そのため、就職にあたっては、こうした活動を理解し協力していただける企業にこだわりました。
もちろん、障がいのある方に対してだけでなく、講演会などで、いろいろな方に自分自身の経験やパラスポーツはこういうものだという話をしていきたい。教育機関であれば、小学校、中学校など学校教育の場。小さいうちからそういった知識を持っていただくことで、いろいろなことに役立っていくと思うので、そうした活動にも力を入れていきたいと思います。

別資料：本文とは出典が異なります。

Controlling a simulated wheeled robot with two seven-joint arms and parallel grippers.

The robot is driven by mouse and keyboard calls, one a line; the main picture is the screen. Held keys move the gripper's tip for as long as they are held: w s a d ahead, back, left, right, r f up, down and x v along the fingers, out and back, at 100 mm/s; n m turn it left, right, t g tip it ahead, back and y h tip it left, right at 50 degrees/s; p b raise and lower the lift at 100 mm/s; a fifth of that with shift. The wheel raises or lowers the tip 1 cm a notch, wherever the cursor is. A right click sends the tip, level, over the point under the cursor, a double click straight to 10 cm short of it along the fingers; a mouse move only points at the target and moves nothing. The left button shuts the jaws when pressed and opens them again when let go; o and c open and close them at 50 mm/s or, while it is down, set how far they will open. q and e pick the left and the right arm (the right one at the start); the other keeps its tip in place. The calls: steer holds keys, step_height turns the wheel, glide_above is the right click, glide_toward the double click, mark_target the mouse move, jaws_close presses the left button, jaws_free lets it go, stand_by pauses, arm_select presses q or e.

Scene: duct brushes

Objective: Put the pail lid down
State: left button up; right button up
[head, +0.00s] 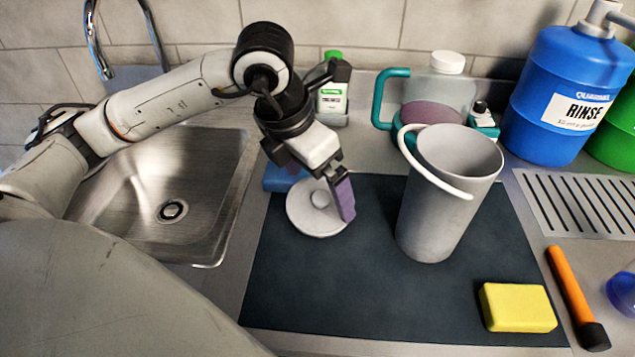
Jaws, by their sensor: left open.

僕がパラスポーツにおいて特に尊敬するのは、パラ陸上の山本篤選手。山本選手の場合は、義足の体験会などを、自らの主催で頻繁に開催されています。それを見て、自分だったらこれから何ができるのか、山本選手からアドバイスをいただいたりして学習を積み重ねながら、活動していきたいと思っています。
感謝の気持ちを忘れずに、
多くの人に「スポーツによる橋渡し」をしたい
僕の場合、もともと小さい頃から陸上をやっていたことが、新しい挑戦をするきっかけを作ってくれました。そうした経験を踏まえて、大切なのは自分のためだけではなく、他人に対して何をしてあげられるかということだと思います。まわりの方々への感謝の気持ちを忘れてはならないと気づくことの大切さを、今後競技をやめた後も伝えていきたいと思っています。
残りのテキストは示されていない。